The film opens with the Brooklyn-based street artist making life-size prints on the floor of her kitchen. Swoon carves plywood with a router, inks the "plate," and then working barefoot, uses her feet to press a sheet of kraft paper into the plate. The images, of regular folks doing regular activities, are then trimmed and wheatpasted onto the walls of buildings around the city. There's more: her opening at Jeffrey Deitch a few years ago (a far cry from her tiny kitchen), a floating sculpture made with the help of friends.

"I was pressed way too hard up against the narrowness of the space," she says of painting. To her credit and our edification, she has created a wide-open terrain for herself.

Swoon on the street. Image from

Ghada Amer
Image from

How does a Muslim woman from Cairo express herself? On the face of it, with 'women’s work'--embroidery. Looking more closely you see that her many overlapping layers of linear images explore the erotic life of women. The filmmaker and her subject toggle between Cairo and New York, showing Amer with her family there and in her studio here. "We are proud of her," says her father, a former diplomat--even if she makes "bad woman," as her mother calls them. The wilfully loose threads would seem to be a metaphor for women’s lives, unclipped and unfettered, as they should be lived in any culture.

Installation from Breathe Into Me, Amer's solo exhibition at Gagosian Gallery, 2006

Marina Abramovic

Image from

Using her body as her medium, Abramovic has pushed herself to extremes. She has starved herself and carved herself, subjected herself to fire and ice. While she has explored the limits of what a body can endure, she has at the same time simply ritualized the activities of everyday life, like cleaning. Abramovic, who was born in Belgrade, Yugoslavia, has had an international career. She now resides in New York.

There's a scene where we see Abramovic preparing for a performance, her hair in rollers and her makeup being applied. Given the extremes at which she operates, it's a bit of a shock to think of what she's doing as show business, and yet that is, in essence, what performance of any kind is. (Not that there's anything wrong with that.)

Marina Abramovic in performance. Image from New York Magazine

Kiki Smith
Image from the Walker Art Center
"There are no images of middle-age women," says Smith during the course of her segment.
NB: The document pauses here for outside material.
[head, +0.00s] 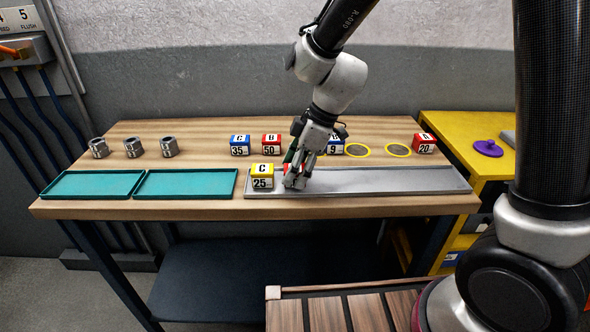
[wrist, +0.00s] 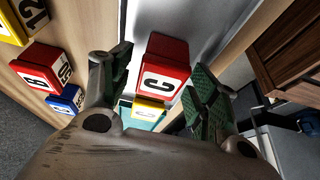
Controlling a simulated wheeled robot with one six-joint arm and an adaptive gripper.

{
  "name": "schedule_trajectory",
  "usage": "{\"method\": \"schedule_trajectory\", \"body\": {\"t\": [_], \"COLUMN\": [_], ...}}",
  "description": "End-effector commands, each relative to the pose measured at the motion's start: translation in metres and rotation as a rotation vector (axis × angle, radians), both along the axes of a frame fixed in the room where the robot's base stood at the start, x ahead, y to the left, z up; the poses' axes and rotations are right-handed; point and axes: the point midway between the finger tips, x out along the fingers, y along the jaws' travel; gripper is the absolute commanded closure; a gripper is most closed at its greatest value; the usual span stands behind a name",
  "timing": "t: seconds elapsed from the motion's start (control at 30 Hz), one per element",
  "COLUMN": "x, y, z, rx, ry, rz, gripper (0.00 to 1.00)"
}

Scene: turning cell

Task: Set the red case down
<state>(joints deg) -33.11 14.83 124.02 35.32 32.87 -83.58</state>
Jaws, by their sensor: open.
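The red case (wrist: 163,75), marked C, is between the two fingers of my gripper (wrist: 158,78) in the wrist view. The fingers stand open around it, with a gap on the left; I cannot tell whether the right finger touches it. In the head view my gripper (head: 297,178) points down over the long grey tray (head: 400,181) and partly hides the red case (head: 290,170). The case appears to rest in the tray, just right of the yellow case (head: 262,176) marked C 25, which also shows in the wrist view (wrist: 149,111).
Two teal trays (head: 185,183) lie left. The grey tray's right part is clear.

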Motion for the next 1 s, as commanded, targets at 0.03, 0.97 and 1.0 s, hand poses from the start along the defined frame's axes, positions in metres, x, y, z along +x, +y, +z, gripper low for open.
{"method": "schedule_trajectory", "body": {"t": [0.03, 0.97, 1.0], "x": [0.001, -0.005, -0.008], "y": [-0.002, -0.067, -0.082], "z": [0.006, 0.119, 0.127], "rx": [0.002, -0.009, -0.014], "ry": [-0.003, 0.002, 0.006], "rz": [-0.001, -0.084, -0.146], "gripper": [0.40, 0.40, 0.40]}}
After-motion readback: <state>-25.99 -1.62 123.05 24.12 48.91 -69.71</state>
Now squarely in her mid-50s, she calls 50 "a marker." She's been taking stock of where she's been and thinking about how she wants to live her life. "Now I want to make middle-age women." Given that her life's work is poetic, ethereal and allegorical, I suspect that the spirit will continue even if the flesh as rendered in clay or on paper appears slightly less firm.
One of the things we see in Smith's segment is how much physical labor is required to make, pack, ship and install all that ethereal work. Of course she's at the stage of her career where there's help, and lots of it, but it's still a little miracle.

"Kiki Smith: A Gathering 1980-2005" at the Whitney Museum," with Yellow Moon (1998) and Bandage Girl (2002)

Nancy Spero
After living in Paris with her husband, the artist Leon Golub, the two returned to New York in the Sixties with their children. Now 80 and in failing health, she reminisces about her life and career--a career that began before the women's movement, when she was working in the shadow of her more famous husband, when, she says, "I was dying for someone to ask me what I was working on," to the present, when she is rightfully recognized for the work she has made. Along the way she helped found A.I.R., the longest-running women's co-op gallery, raised a family, and established herself as an artist and art warrior, whose paintings, murals and works on paper are joyously sexual and fearlessly confrontational, spiritual and political in equal measure.

Spero's mosaic murals on the #1's 66th Street subway stop. (Ths stop for the Metropolitan Opera, if you're wondering about the images.) This image and the one of the artist from Art21

.Click here for trailer


LXV said...

" 'There are no images of middle-age women,' says [Kiki] Smith"

Well, here's one. She just doesn't know where to look. There are plenty of women artists out there now that the baby boom has come of age and fully half of it is female. It's still a man's [art]world in the galleries and museums, but I predict women will be seen more as the modes of distribution change with the huge economic shift that is to come.

Stephanie Sachs said...

Thanks Joanne for a taste of the Big Apple.
Had a chance to meet Swoon last year when she was working at the Hui Press here on Maui. What a wonderful young artist with a great talent and generous spirit. She worked with community children and helped them create their own works. One of the classes were children at risk and it was inspiring to see their creations.